EU EL-REI faço saber aos que este meu Regimentos virem, que, sendo todo o cuidado d’El-Rei meu Senhor e Pai, que Santa Gloria haja, e meu, dar fórma conveniente á reducção do Gentio do Estado do Maranhão, para o gremio da Igreja, e á repartição e serviço dos Indios, que, depois de reduzidos, assistem nas Aldêas, querendo de tal modo satisfazer ao bem espiritual e temporal de uns e outros, que inteiramente fosso satisfeito o serviço de Deus, para bem de suas almas, e se encaminhasse a vida de todos com honesto trabalho della, tendo-se passado varias Leis e Ordens sobre esta materia, mandei promulgar a ultima de 14 de Junho de 1680, intendendo por ella dar remedio aos damnos que tinham succedido: - porém mostrando a experiencia que não tem sido bastante esta Lei para se conseguir o intento della, por ter a malicia intentado e descoberto novos modos para se não observar o disposto nella, e passando a tal excesso a ousadia e ambição dos moradores do dito Estado, que com injustos pretextos lançaram fóra aos Padres da Companhia de Jesus, Missionarios do dito Estado - pelo que, e por outros respeitos, os mandei castigar, como a sua culpa merecia, ordenando juntamente que os ditos Padres tornassem para o dito Estado, na maneira em que nelle residiam. -E sendo novamente informado pelo Governador Gomes Freire de Andrade de tudo o que pertencia a esta materia, com tanto zelo e verdade, como delle confiei sempre, mandando considerar as suas cartas e informações por Ministros de toda a supposição, inteireza e letras, fui servido resolver o seguinte:


I. Os Padres da Companhia terão o governo, não só espiritual que d'antes tinham, mas o politico e temporal das Aldêas de sua administração; e o mesmo os Padres de Santo Antonio, nas que lhes pertencem administrar: -com declaração que neste governo observarão as minhas Leis e Ordens, que se não acharem por esta e por outras reformadas, tanto em os fazerem servir no que ellas dispoem, como em os ter promptos para acudirem á defensa do Estado e justa guerra dos Sertões, quando para ella sejam necessarios.

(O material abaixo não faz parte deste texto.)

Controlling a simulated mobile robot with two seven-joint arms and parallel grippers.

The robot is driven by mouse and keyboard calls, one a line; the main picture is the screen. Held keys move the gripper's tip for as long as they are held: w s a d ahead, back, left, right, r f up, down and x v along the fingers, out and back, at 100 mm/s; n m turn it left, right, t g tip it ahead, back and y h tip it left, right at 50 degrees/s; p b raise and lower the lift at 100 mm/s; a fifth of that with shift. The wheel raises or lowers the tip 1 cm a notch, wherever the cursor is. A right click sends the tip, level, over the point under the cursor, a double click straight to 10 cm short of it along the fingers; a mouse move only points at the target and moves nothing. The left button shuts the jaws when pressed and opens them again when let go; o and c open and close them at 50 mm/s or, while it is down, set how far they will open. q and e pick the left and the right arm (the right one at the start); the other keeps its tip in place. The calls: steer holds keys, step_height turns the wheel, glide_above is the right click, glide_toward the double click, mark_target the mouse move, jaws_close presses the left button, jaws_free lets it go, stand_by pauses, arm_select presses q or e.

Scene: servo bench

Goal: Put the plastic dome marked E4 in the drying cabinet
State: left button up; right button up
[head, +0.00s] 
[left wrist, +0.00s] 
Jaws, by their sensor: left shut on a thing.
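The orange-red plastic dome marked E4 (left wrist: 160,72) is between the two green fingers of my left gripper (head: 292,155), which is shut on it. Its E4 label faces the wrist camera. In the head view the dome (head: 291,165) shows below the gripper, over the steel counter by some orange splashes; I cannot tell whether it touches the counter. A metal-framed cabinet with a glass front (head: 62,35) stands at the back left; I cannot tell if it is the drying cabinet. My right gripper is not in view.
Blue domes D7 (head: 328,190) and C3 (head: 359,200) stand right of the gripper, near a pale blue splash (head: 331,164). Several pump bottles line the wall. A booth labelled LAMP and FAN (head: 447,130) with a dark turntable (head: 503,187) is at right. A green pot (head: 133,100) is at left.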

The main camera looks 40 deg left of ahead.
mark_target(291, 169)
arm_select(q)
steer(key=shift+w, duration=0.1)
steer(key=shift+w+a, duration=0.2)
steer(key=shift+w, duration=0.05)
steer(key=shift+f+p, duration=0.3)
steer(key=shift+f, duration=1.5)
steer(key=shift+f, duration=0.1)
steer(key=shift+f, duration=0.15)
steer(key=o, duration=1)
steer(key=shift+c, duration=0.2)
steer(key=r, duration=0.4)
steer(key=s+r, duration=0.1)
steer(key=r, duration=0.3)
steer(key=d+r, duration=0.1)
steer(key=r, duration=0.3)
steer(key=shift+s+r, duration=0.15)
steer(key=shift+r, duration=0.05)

II. Haverá dous Procuradores dos Indios, um na Cidade de S. Luiz do Maranhão, outro na Cidade de Belem do Pará - ao da Cidade de S. Luiz se darão até quatro Indios para seu serviço, e ao da Cidade de Belem se darão até seis, para com este interesse do seu trabalho poderem sujeitar-se ao grande que lhes occorre com esta occupação -e os taes Indios que os houverem de servir não serão sempre os mesmos, mas antes se mudarão, ao arbitrio dos Padres, como, e quando lhes parecer conveniente.

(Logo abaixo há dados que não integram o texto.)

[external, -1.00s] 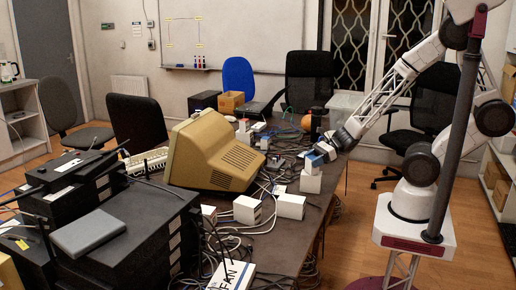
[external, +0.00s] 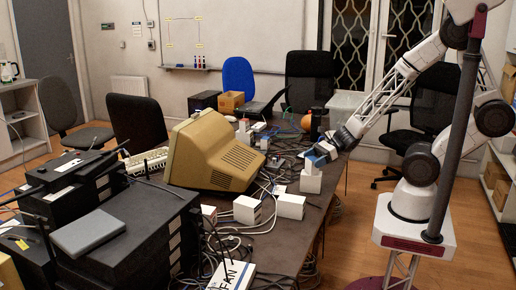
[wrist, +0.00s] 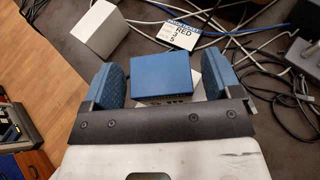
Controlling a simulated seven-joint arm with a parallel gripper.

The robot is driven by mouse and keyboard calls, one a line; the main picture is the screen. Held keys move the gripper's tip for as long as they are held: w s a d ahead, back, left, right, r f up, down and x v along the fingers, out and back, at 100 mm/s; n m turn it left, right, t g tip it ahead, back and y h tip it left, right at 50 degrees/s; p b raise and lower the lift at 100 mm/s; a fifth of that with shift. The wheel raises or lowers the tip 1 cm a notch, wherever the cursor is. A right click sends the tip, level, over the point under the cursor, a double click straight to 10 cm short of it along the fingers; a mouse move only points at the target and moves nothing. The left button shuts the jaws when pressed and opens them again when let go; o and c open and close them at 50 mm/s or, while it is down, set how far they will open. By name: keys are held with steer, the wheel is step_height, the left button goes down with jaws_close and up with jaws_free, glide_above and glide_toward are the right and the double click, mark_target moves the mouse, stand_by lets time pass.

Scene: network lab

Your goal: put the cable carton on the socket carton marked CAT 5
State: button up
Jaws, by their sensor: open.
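A carton with a blue top (wrist: 166,80), which I take to be the cable carton, sits between the fingers of my gripper (wrist: 161,84) in the wrist view. My gripper is open, with a gap beside the carton on each side. In the external view, the blue-topped carton (external: 313,161) rests on a white carton (external: 311,183) near the table's right edge, and my gripper (external: 329,150) is at its upper right. No CAT 5 marking can be read, so I cannot tell whether the lower carton is the socket carton.
Two more white cartons (external: 247,210) (external: 291,206) stand nearer on the table. A card printed RED (wrist: 181,35) lies beyond the blue top. Loose cables (wrist: 245,35) cover much of the table. A beige monitor (external: 213,155) stands to the left.

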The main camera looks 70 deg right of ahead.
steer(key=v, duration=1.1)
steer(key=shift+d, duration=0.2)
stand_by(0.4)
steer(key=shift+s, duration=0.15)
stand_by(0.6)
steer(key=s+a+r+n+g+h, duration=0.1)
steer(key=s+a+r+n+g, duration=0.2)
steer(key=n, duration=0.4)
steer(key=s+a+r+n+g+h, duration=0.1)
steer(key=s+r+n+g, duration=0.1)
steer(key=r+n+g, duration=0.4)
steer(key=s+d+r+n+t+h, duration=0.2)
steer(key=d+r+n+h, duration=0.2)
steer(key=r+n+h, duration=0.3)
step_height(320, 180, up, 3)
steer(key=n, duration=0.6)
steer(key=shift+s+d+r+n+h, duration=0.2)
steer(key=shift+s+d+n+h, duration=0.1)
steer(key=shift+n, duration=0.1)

III. A eleição dos ditos Procuradores se fará, propondo o Superior das Missões dos Padres da Companhia, ao Governador do Estado, dous sujeitos para cada um dos ditos officios, e delles escolherá um o dito Governador - e para se haverem de governar os ditos Procuradores lhes fará Regimento o dito Superior das Missões, com conselho dos Padres Missionarios das Aldêas, o qual apresentarão ao dito Governador, que me informará sobre elle, com seu parecer, para eu o confirmar, sendo servido; e no meio tempo que não chegar a minha confirmação, e ordem que devem seguir, lhes mandará o dito Governador que observem o dito Regimento, por não ser conveniente que sirvam sem algum, nem que deixe de haver em algum tempo os ditos Procuradores.


IV. Nas Aldêas não poderão assistir nem morar outras algumas pessoas mais que os Indios, com as suas familias, pelo damno que fazem nellas: ―e achando-se que nellas moram ou assistem alguns brancos, ou mamelucos, o Governador os fará tirar e apartar das ditas Aldêas, ordenando-lhes que não tornem mais a ellas e os que lá forem ou tornarem, depois desta prohibição, que se mandará publicar com editaes e bandos por todo o Estado, sendo peões, serão açoutados publicamente pelas ruas da Cidade; e se forem nobres, serão degradados em cinco annos para Angola; e em um e outro caso sem appellação.


V. Nenhuma pessoa, de qualquer qualidade que seja, poderá ir ás Aldêas tirar Indios para seu serviço, ou para outro algum effeito, sem licença das pessoas que lha podem dar, na fórma de minhas Leis; nem os poderão deixar ficar nas suas casas, depois de passar o tempo em que lhes foram concedidos - e os que o contrario fizerem incorrerão, pela primeira vez, na pena de dous mezes de prizão, e de 20$000 réis para as des- [469] pesas das Missões; e pela segunda terão a mesma pena em dobro, e pela terceira vez para Angola, tambem sem appellação.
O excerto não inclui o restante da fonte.